WRITTEN PROBLEM: Repeat only the lines from the one containing "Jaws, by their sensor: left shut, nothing" through the one containing "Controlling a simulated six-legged", exactly as written, both ends included.

RAW RECORDS:
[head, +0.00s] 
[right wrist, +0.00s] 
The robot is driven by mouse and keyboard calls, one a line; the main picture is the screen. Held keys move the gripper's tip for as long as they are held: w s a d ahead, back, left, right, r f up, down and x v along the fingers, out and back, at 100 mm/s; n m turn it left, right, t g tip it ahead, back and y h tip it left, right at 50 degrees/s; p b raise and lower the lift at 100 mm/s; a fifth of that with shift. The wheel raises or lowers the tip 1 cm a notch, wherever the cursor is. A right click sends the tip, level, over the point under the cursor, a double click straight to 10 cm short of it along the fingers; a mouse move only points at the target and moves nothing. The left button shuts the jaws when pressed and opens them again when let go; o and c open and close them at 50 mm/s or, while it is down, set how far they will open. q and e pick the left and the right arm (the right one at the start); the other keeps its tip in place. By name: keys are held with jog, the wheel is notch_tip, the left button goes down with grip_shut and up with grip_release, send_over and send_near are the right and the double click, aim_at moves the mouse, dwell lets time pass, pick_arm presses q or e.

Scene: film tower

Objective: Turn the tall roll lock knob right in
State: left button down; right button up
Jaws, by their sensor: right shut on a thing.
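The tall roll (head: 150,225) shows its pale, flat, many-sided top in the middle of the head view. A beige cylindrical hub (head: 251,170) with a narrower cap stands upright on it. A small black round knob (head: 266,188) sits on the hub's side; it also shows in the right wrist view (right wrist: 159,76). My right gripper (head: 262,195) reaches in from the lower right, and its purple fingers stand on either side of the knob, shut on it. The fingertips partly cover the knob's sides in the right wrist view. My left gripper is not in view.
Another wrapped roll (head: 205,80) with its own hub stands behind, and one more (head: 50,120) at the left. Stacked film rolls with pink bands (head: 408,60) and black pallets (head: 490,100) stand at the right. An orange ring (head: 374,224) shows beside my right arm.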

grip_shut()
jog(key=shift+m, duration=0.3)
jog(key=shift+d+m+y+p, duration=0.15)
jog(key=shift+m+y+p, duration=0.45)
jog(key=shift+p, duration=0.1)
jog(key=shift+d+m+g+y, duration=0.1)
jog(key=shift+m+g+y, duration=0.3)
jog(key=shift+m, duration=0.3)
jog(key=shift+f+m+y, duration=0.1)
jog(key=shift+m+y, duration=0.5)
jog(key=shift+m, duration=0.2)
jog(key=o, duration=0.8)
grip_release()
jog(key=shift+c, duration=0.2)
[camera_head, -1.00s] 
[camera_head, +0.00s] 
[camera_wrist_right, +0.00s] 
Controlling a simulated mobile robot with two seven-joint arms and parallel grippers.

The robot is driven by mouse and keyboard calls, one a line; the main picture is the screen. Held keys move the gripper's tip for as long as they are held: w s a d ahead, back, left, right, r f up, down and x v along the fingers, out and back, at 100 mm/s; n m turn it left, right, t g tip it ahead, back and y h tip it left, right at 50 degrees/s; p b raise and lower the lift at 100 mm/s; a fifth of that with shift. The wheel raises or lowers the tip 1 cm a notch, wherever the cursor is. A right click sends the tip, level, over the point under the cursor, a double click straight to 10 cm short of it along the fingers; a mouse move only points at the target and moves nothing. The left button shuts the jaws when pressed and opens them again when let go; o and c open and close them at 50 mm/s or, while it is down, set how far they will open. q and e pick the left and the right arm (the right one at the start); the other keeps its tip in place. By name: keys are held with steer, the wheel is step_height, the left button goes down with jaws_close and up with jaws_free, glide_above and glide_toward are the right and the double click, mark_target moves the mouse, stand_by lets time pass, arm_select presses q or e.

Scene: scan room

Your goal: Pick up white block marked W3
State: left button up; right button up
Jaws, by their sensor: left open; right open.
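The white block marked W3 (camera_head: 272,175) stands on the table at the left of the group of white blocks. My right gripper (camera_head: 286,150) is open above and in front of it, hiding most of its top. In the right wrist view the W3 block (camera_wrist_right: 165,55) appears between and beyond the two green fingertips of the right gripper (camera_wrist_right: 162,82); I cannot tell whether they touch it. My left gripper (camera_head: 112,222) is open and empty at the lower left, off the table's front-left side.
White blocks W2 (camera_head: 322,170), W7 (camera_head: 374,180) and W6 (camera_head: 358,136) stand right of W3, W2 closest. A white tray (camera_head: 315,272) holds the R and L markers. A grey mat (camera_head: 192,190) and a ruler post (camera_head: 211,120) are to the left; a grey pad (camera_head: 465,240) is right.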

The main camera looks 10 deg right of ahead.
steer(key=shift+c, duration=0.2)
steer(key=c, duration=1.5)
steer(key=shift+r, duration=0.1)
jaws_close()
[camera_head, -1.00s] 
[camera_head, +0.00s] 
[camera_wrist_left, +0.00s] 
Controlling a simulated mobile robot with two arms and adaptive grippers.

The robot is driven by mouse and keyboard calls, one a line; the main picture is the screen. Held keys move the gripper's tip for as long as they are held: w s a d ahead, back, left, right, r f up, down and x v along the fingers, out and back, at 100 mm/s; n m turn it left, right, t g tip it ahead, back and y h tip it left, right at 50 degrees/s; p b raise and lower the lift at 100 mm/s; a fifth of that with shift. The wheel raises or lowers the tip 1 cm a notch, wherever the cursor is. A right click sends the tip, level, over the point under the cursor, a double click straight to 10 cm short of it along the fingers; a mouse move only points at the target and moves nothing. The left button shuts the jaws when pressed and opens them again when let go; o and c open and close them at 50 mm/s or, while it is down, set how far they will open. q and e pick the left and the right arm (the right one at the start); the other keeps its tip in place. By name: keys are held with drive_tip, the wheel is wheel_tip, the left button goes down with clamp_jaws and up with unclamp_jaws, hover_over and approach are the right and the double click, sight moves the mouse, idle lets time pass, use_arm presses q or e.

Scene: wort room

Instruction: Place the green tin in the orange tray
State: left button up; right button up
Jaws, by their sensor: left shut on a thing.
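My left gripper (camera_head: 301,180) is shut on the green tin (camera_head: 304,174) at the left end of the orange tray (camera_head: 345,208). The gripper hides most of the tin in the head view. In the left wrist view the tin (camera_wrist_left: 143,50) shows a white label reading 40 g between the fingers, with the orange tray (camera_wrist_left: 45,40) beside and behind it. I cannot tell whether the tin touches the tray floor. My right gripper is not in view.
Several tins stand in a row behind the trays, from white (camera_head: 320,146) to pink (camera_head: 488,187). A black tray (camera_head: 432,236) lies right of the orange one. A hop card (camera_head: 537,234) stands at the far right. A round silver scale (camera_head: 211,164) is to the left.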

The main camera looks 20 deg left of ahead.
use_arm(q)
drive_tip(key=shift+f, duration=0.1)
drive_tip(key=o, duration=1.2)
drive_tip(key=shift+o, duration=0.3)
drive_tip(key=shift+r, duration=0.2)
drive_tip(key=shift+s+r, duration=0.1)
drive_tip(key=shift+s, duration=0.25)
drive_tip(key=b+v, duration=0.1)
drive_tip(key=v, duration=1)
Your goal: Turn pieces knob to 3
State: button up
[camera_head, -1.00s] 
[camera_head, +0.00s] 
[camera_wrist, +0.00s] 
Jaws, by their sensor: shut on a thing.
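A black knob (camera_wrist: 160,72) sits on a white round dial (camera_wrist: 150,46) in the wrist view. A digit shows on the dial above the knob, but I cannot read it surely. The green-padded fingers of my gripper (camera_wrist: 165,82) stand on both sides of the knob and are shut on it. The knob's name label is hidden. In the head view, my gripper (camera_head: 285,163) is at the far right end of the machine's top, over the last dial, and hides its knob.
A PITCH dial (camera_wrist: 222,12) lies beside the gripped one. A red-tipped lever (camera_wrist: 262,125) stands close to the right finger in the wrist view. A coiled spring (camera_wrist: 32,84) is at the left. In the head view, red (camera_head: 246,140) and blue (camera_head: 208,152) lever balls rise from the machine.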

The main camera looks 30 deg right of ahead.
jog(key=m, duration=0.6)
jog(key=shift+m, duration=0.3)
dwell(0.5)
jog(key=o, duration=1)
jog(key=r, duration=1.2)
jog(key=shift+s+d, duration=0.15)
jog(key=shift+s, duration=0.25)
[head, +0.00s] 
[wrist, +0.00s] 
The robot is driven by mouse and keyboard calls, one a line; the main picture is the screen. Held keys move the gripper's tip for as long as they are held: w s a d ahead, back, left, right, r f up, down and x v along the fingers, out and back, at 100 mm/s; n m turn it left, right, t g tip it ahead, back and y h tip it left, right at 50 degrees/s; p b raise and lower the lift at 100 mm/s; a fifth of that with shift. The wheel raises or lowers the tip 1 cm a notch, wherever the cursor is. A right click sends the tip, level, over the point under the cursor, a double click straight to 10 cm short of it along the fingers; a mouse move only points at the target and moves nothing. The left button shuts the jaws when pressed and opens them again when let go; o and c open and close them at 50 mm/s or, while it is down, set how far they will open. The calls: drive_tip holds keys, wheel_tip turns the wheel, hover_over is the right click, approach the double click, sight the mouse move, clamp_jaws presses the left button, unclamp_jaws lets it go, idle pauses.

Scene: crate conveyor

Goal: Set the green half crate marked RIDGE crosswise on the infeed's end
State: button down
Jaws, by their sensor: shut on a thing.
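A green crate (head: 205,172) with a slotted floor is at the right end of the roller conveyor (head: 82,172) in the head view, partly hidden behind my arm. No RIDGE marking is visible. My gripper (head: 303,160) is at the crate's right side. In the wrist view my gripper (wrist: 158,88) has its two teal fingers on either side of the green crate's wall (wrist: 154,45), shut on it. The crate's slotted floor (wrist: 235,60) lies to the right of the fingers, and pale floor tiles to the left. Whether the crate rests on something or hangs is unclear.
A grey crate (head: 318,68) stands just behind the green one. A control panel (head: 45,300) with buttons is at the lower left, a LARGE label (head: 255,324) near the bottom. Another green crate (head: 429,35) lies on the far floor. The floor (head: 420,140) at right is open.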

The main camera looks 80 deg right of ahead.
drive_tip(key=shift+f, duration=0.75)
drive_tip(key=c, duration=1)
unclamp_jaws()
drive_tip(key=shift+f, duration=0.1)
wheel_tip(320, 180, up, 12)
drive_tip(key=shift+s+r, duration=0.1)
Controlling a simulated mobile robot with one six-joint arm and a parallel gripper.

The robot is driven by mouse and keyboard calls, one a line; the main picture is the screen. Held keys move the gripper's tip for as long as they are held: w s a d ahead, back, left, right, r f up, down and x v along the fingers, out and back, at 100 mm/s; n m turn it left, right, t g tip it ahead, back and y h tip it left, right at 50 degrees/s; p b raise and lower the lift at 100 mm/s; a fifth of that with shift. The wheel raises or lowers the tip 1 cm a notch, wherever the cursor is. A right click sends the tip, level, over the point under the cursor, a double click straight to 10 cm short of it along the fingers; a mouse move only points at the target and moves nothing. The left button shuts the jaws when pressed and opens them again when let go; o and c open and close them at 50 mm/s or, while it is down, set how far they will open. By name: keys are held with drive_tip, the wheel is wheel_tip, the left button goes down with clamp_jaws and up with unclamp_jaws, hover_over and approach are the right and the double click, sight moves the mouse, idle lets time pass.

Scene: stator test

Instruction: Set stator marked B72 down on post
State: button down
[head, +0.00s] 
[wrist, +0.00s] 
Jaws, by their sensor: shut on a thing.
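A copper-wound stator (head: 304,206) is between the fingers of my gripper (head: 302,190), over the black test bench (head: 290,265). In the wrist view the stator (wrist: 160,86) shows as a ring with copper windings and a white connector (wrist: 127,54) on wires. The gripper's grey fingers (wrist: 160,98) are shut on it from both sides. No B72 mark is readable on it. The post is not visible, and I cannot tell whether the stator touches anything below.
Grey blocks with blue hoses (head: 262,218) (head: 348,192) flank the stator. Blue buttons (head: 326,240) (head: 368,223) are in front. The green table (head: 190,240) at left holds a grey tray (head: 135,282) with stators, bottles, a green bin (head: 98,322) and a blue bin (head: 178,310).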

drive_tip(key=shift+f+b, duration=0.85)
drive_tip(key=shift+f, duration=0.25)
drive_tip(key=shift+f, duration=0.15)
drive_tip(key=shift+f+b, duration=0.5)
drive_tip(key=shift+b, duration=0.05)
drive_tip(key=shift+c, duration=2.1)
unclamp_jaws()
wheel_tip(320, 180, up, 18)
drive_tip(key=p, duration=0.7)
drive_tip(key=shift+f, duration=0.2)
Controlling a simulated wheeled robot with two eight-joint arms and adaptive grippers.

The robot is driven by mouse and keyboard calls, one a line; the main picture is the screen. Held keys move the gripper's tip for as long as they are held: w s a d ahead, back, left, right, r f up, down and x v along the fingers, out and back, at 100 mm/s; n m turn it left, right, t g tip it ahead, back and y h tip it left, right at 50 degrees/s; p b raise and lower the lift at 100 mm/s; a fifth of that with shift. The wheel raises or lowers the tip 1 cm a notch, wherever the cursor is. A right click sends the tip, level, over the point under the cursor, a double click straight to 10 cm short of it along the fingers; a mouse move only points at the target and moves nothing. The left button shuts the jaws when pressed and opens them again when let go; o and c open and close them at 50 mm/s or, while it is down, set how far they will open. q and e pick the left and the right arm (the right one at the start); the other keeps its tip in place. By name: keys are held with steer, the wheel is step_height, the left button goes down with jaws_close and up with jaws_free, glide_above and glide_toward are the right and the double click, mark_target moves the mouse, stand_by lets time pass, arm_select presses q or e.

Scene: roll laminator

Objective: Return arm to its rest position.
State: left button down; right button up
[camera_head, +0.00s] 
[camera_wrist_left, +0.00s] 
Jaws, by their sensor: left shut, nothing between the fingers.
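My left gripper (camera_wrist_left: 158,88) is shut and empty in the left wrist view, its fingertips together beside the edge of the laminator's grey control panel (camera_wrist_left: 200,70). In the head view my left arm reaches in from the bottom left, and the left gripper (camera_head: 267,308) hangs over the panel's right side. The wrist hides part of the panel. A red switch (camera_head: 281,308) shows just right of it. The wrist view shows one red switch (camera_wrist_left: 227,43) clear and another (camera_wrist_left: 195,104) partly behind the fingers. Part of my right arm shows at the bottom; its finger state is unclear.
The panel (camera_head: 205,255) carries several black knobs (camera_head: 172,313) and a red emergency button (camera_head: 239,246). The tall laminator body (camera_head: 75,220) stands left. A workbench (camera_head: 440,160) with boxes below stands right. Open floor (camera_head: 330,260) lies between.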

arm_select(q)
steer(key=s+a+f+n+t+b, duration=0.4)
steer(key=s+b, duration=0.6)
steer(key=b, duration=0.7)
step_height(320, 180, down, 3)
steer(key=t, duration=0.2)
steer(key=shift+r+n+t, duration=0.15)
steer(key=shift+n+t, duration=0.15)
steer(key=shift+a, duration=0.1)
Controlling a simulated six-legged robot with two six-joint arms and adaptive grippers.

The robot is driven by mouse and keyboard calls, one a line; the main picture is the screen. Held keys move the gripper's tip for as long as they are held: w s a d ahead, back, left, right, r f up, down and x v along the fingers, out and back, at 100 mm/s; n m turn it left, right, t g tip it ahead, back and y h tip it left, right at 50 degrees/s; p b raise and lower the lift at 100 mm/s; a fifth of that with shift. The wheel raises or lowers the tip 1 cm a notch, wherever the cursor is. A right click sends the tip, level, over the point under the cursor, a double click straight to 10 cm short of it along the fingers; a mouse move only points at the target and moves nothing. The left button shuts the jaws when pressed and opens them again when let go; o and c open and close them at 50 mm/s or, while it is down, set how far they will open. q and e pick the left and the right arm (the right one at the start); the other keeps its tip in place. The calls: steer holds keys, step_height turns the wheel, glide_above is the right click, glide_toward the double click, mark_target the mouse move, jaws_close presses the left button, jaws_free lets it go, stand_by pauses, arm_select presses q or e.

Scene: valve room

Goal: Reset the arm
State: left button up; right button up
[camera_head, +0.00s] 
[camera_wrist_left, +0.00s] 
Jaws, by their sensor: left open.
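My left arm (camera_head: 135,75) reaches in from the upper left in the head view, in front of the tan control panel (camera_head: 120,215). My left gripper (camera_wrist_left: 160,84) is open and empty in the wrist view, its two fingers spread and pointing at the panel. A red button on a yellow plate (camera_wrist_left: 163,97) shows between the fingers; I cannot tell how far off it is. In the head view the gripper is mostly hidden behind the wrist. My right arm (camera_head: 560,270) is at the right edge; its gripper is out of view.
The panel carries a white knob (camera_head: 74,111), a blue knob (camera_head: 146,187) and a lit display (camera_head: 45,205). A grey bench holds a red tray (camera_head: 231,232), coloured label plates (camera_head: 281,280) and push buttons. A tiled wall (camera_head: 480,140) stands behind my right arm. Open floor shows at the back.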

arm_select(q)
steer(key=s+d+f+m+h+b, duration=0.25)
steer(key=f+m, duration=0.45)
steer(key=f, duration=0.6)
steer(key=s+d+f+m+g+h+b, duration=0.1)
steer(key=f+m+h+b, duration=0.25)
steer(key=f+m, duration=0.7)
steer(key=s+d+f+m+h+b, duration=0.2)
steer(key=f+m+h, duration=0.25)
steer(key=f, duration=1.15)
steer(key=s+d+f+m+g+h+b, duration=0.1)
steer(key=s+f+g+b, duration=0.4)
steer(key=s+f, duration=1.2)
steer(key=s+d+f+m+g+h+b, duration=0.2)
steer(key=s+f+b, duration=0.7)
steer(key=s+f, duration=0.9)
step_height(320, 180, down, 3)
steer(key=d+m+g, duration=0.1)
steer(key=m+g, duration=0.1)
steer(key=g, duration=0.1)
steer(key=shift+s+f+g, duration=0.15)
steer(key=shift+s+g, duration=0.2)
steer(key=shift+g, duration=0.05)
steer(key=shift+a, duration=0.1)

RESULT FOR THIS TASK:
Jaws, by their sensor: left shut, nothing between the fingers.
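My left gripper (camera_wrist_left: 158,88) is shut and empty in the left wrist view, its fingertips together beside the edge of the laminator's grey control panel (camera_wrist_left: 200,70). In the head view my left arm reaches in from the bottom left, and the left gripper (camera_head: 267,308) hangs over the panel's right side. The wrist hides part of the panel. A red switch (camera_head: 281,308) shows just right of it. The wrist view shows one red switch (camera_wrist_left: 227,43) clear and another (camera_wrist_left: 195,104) partly behind the fingers. Part of my right arm shows at the bottom; its finger state is unclear.
The panel (camera_head: 205,255) carries several black knobs (camera_head: 172,313) and a red emergency button (camera_head: 239,246). The tall laminator body (camera_head: 75,220) stands left. A workbench (camera_head: 440,160) with boxes below stands right. Open floor (camera_head: 330,260) lies between.

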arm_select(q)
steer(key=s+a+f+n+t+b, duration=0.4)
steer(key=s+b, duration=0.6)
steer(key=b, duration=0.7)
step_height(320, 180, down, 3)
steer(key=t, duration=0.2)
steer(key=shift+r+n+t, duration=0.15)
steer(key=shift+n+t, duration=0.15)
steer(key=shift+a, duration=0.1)
Controlling a simulated six-legged robot with two six-joint arms and adaptive grippers.

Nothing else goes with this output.